Schenectady County

Special deficit tax plan in Colonie fails

The state Legislature ended its session without approving a one-time tax by the town to help reduce

The state Legislature ended its session without approving a one-time tax by the town to help reduce an $18 million town deficit this year.

It’s likely the tax bill will now go out in the regular town tax bills in January, said town Supervisor Paula Mahan.

Approval by the Legislature would have allowed the town to send out a mid-year bill in October.

Mahan said on Wednesday that the backup plan all along was that if the bill was not approved by the Legislature in June, the town would pursue the tax in January.

“It is strictly a corrective action as part of a financial plan,” Mahan said. “It’s protecting the taxpayers from being burdened with a longtime tax or asking a control board to come in and take over the town’s finances.”

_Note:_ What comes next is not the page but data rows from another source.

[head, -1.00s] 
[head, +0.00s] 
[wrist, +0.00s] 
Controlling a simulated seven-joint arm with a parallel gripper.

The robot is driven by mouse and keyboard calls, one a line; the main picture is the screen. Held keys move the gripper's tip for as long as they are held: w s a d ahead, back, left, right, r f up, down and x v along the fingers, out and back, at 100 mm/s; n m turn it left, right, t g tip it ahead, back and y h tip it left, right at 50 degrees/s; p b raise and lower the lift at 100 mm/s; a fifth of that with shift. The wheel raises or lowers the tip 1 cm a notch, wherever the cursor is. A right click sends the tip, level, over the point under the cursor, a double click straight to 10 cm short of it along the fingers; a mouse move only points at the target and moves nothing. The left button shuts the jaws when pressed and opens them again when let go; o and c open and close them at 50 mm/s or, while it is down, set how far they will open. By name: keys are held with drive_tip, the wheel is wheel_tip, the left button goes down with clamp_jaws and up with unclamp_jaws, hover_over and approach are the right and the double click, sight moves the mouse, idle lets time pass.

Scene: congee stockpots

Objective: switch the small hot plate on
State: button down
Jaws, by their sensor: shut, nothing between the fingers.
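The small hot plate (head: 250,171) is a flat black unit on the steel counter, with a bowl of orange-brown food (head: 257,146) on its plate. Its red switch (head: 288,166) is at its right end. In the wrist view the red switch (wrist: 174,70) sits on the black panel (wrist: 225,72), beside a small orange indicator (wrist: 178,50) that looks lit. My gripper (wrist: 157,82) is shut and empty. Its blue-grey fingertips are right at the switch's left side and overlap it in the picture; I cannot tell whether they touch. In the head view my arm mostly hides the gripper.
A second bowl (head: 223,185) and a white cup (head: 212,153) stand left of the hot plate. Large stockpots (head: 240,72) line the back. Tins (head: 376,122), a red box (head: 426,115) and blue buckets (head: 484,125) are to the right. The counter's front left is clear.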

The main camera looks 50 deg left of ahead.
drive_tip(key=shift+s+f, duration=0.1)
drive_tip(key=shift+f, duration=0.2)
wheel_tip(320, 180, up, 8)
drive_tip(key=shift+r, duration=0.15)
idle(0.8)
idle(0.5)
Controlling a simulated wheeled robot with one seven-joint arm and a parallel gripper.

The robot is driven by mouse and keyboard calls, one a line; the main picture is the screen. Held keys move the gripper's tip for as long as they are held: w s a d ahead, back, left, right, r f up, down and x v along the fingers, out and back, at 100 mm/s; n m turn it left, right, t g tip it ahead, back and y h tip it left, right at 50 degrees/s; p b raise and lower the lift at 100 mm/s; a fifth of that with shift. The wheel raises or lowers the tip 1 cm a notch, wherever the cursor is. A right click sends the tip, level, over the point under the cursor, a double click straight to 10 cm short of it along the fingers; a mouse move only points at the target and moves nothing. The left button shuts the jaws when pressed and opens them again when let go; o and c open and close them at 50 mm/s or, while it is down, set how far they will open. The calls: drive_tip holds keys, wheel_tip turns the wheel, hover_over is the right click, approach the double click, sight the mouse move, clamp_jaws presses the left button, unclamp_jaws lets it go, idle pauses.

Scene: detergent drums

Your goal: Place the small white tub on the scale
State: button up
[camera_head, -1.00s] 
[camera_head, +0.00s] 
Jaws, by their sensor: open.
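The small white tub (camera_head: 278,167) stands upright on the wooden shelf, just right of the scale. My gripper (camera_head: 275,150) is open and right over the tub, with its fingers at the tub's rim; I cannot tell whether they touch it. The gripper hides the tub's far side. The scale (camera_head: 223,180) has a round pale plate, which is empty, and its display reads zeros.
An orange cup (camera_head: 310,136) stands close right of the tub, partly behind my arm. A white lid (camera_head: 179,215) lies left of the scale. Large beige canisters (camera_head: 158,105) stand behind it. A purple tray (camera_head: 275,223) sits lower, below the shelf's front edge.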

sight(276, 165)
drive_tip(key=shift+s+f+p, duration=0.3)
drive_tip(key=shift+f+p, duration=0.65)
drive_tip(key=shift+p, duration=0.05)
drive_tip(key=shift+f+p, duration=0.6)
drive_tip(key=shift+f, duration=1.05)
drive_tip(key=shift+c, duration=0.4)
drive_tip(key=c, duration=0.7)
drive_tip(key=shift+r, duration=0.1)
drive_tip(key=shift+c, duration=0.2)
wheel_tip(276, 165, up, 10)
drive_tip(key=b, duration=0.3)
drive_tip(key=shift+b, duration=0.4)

Mahan proposed the “one-time deficit tax” several months ago to help reduce the town’s $18 million financial gap, but collecting the mid-year tax required approval by the Legislature.

It was sponsored in the Senate by a Democrat, Neil Breslin of Delmar, and in the Assembly by Democrat Bob Reilly. It had passed in the Assembly last week.

Mahan said she’s disappointed by the delay and said if the tax was collected in October, the town could have worked more quickly to reduce its deficit.

“Town officials will re-evaluate our timeline and act more aggressively for property sales to generate cash for cash-flow problems,” she said.

Some town-owned properties that might be sold to help make up the town’s deficit include the old highway garage on Route 155, and Mahan said she’s had discussions with North Colonie schools.

A parcel near Town Hall in back of the Newtonville Post Office and the Colonie Community Center on Central Avenue might also be sold. The deal to sell the town’s share of Heritage Park for $4 million to Albany County is almost final.

To save money, town department heads are being asked to cut 20 percent across the board for 2009, and the town is reducing capital expenditures by 50 percent, from $10 million to $5 million, said Mahan.

“We are not doing anything that’s not absolutely necessary,” said Mahan, who took office in January after defeating long-time Republican Supervisor Mary Brizzell.

The town also reached an agreement with a trash hauler to the town landfill that will bring in an additional $1.5 million.

The town also remains in contact with Moody’s Investor Services and plans a follow-up meeting in the fall to discuss the town’s finances.

With a one-time tax, town officials said, about 90 percent of homeowners would pay under $250 and the average levy would be $155.

Commercial property owners would pay an average of $533.70.